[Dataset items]
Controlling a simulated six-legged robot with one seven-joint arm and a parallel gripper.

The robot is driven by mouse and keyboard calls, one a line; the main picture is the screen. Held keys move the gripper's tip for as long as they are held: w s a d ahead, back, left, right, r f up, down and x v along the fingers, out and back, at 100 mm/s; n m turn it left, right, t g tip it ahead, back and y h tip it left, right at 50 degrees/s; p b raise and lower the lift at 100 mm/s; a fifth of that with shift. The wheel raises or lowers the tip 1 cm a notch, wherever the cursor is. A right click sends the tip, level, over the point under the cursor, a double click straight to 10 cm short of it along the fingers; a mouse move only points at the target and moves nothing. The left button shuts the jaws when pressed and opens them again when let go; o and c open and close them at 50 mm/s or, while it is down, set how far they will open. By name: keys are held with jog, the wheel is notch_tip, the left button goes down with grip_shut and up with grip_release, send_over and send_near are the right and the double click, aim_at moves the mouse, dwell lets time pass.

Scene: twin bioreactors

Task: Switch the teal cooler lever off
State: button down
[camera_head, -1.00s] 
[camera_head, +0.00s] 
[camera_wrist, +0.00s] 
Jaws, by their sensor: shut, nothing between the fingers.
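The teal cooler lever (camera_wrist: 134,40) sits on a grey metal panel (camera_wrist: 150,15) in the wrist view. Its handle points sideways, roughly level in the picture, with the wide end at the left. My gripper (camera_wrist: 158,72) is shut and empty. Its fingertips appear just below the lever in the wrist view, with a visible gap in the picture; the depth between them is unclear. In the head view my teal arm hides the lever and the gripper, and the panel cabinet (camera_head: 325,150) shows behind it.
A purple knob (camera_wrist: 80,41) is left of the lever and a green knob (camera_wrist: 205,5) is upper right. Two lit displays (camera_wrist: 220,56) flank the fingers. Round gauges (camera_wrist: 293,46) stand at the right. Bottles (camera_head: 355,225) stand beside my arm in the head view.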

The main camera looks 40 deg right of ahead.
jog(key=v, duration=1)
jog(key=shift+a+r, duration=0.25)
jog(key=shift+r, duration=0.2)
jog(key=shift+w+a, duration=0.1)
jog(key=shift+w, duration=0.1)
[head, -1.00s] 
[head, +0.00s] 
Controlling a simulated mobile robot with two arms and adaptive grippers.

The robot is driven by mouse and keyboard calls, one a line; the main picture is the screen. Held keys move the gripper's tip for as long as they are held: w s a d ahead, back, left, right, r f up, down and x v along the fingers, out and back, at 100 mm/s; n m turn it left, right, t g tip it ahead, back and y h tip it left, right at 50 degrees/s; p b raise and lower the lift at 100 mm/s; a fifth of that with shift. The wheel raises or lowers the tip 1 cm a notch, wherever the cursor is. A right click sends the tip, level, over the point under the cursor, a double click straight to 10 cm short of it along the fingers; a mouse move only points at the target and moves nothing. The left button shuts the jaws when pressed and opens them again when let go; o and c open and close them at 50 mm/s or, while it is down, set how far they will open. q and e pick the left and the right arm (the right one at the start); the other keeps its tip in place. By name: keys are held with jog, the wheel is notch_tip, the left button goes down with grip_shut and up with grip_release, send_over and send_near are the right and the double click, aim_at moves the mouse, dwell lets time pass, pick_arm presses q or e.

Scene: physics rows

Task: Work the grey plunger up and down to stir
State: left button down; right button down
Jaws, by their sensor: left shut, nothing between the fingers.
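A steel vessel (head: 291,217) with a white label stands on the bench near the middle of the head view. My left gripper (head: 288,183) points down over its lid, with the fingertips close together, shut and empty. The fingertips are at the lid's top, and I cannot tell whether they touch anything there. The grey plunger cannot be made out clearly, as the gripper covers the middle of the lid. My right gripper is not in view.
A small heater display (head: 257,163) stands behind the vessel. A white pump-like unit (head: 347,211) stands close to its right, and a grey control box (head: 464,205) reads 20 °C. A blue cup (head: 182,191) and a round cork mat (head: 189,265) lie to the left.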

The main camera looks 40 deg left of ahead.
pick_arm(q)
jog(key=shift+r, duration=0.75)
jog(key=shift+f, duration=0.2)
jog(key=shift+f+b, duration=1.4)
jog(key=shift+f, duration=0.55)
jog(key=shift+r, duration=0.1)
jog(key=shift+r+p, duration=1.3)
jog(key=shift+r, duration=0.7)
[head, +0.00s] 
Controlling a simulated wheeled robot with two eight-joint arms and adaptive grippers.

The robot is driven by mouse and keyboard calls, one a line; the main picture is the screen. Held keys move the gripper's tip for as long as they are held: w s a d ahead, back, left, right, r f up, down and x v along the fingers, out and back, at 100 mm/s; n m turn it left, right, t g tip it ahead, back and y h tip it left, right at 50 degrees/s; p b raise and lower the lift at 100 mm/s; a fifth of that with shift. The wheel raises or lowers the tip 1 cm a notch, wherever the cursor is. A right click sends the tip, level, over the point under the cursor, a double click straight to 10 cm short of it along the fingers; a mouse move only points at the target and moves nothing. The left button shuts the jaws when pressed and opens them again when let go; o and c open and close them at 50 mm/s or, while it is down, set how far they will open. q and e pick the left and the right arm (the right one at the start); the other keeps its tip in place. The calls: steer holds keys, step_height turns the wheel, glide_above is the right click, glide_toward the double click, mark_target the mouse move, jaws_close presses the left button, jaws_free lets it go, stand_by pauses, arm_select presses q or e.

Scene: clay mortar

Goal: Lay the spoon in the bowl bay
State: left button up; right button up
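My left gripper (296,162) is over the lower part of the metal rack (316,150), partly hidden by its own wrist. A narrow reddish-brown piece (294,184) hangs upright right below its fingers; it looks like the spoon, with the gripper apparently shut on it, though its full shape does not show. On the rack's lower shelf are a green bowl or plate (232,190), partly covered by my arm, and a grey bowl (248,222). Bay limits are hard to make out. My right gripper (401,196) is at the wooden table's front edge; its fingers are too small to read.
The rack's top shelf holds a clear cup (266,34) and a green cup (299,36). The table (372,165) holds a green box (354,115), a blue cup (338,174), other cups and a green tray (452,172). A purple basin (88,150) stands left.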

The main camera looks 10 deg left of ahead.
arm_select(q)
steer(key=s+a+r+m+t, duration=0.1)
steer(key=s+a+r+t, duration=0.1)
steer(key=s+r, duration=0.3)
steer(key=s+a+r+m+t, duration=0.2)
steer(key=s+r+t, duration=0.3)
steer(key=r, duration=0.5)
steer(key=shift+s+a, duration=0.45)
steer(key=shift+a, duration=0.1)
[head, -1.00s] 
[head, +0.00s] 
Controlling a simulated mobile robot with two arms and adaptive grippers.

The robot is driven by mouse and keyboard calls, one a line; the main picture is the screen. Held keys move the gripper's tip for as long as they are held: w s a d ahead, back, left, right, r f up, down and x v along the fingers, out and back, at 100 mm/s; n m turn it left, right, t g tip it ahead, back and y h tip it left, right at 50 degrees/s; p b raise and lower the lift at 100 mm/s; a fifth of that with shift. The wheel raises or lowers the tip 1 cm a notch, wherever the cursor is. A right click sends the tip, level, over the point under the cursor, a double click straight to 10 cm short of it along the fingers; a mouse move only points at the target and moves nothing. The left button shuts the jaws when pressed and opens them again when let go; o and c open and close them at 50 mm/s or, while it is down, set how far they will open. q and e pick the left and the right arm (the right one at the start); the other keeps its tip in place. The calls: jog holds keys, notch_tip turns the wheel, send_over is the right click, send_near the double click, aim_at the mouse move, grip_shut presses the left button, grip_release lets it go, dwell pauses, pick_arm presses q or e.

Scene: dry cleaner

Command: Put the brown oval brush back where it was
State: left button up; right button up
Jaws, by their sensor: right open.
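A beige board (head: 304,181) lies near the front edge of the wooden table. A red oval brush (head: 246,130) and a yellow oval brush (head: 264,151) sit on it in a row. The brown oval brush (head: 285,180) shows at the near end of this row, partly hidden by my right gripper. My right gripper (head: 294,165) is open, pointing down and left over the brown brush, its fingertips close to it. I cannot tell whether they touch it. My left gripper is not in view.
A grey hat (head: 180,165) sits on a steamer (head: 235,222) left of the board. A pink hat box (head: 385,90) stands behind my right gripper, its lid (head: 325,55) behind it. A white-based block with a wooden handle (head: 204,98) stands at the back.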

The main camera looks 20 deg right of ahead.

*Your goal*. Return the lines beginning at the one that contains "Command: Put the" and continuing through the last line of the data, exactly as they stand and without any others.

*Solution for this problem*.
Command: Put the brown oval brush back where it was
State: left button up; right button up
Jaws, by their sensor: right open.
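A beige board (head: 304,181) lies near the front edge of the wooden table. A red oval brush (head: 246,130) and a yellow oval brush (head: 264,151) sit on it in a row. The brown oval brush (head: 285,180) shows at the near end of this row, partly hidden by my right gripper. My right gripper (head: 294,165) is open, pointing down and left over the brown brush, its fingertips close to it. I cannot tell whether they touch it. My left gripper is not in view.
A grey hat (head: 180,165) sits on a steamer (head: 235,222) left of the board. A pink hat box (head: 385,90) stands behind my right gripper, its lid (head: 325,55) behind it. A white-based block with a wooden handle (head: 204,98) stands at the back.

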The main camera looks 20 deg right of ahead.

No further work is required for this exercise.